> STATED PROBLEM
Scan the data below. Pull out each line where "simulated" occurs.

--------------------

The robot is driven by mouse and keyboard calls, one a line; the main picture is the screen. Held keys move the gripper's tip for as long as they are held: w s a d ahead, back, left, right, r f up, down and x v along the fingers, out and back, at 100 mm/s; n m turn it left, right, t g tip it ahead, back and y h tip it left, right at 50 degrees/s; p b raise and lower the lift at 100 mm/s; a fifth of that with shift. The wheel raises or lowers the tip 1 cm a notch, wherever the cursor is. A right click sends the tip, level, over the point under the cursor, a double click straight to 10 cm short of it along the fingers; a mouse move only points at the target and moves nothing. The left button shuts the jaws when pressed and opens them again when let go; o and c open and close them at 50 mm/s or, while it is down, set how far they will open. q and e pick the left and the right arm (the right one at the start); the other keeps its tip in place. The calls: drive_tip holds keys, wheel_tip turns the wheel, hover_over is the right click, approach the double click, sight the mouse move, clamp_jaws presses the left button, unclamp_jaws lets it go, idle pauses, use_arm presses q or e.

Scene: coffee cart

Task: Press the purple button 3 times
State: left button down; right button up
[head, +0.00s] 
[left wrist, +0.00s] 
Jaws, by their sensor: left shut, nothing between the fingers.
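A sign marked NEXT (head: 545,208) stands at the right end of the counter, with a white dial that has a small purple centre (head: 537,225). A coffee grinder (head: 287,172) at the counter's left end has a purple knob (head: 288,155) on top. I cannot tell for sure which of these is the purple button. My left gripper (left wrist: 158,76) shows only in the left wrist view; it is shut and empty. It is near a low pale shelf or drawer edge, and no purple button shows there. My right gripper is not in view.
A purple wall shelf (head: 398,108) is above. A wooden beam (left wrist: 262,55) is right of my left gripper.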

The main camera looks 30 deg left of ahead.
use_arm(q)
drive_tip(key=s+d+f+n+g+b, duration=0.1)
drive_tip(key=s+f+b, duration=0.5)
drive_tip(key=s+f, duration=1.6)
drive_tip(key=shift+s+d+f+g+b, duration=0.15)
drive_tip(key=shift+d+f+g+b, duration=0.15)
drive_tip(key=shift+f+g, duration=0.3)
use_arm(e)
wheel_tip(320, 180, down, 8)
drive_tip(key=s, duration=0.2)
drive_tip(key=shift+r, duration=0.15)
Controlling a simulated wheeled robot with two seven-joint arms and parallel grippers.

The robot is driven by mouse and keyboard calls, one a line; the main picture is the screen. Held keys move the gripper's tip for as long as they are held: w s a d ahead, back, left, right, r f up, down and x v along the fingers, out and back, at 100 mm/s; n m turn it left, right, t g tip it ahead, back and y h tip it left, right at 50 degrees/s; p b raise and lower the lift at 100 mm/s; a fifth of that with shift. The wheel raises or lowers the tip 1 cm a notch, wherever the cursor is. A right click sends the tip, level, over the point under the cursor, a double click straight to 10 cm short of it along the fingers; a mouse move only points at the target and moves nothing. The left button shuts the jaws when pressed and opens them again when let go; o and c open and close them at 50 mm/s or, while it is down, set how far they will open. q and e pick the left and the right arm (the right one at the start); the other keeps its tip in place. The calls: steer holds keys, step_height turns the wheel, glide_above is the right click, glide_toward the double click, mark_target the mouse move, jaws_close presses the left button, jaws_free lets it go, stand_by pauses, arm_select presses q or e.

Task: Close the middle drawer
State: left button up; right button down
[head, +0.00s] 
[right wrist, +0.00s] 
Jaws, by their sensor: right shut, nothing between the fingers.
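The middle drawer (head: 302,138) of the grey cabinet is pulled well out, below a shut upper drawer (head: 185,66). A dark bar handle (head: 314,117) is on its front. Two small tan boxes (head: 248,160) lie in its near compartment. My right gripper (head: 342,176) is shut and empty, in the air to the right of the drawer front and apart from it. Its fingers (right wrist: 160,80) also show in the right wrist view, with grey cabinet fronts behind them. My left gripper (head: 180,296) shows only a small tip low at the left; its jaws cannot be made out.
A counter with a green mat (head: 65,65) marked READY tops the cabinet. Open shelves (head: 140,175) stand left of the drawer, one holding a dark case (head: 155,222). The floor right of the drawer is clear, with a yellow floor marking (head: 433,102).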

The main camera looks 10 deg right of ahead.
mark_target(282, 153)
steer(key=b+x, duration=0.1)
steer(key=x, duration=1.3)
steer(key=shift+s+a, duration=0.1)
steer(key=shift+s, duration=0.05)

--------------------

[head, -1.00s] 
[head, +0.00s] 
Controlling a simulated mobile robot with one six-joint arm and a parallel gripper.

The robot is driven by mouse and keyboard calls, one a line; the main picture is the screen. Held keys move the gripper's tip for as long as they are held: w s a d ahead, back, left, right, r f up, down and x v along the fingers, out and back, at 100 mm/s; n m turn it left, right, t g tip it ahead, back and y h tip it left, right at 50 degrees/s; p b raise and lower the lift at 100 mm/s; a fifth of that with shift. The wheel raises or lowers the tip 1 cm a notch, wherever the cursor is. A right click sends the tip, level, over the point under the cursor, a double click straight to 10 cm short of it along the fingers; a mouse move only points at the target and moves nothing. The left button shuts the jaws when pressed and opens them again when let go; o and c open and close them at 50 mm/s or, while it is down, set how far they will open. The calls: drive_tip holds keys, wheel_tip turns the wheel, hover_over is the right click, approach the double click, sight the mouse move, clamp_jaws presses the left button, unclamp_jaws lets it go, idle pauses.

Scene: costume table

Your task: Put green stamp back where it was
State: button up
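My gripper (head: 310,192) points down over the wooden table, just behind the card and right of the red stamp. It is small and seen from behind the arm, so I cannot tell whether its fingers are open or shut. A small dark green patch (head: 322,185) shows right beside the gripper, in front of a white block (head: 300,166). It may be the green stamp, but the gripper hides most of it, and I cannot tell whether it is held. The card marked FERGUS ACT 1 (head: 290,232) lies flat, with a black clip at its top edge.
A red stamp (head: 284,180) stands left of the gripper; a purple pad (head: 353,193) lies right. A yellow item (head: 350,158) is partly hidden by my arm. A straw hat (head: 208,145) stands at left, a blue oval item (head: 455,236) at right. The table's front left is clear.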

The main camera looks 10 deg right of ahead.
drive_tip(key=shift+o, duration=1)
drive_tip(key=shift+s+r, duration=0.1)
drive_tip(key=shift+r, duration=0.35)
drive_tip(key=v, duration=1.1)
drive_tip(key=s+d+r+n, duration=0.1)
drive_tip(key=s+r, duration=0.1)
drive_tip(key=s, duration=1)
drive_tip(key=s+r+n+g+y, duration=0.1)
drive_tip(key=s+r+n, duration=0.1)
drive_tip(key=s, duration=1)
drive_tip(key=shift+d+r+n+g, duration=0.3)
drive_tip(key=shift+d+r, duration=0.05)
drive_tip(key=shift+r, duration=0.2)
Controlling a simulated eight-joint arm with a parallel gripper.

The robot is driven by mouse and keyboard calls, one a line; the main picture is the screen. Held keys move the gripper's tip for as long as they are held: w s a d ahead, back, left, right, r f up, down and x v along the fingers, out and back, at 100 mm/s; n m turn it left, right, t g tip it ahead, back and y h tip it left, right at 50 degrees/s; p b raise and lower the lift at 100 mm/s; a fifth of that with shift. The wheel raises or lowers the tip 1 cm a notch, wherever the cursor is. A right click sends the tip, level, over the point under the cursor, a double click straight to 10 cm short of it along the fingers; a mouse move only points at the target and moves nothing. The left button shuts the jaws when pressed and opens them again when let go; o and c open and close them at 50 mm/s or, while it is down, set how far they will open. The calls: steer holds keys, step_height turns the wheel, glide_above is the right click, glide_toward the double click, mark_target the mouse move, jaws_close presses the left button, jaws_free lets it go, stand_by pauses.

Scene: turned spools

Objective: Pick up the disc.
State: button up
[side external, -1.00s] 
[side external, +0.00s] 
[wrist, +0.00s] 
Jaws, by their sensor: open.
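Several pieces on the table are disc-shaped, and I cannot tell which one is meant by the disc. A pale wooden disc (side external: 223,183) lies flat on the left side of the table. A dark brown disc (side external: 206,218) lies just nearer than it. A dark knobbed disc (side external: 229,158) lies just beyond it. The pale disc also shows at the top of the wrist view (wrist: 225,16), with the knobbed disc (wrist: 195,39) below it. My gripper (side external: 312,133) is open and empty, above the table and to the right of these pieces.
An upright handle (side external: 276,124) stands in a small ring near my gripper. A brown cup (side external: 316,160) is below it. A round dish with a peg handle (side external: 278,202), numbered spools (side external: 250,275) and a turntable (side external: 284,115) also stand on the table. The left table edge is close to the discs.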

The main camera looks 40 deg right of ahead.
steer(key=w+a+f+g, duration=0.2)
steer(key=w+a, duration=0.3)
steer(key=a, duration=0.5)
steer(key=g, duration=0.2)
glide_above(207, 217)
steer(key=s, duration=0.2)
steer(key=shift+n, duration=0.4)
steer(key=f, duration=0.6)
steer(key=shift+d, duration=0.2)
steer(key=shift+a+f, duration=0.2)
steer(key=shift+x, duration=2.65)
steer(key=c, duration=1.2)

--------------------

> SOLUTION TO THE PROBLEM
Controlling a simulated wheeled robot with two seven-joint arms and parallel grippers.
Controlling a simulated mobile robot with one six-joint arm and a parallel gripper.
Controlling a simulated eight-joint arm with a parallel gripper.

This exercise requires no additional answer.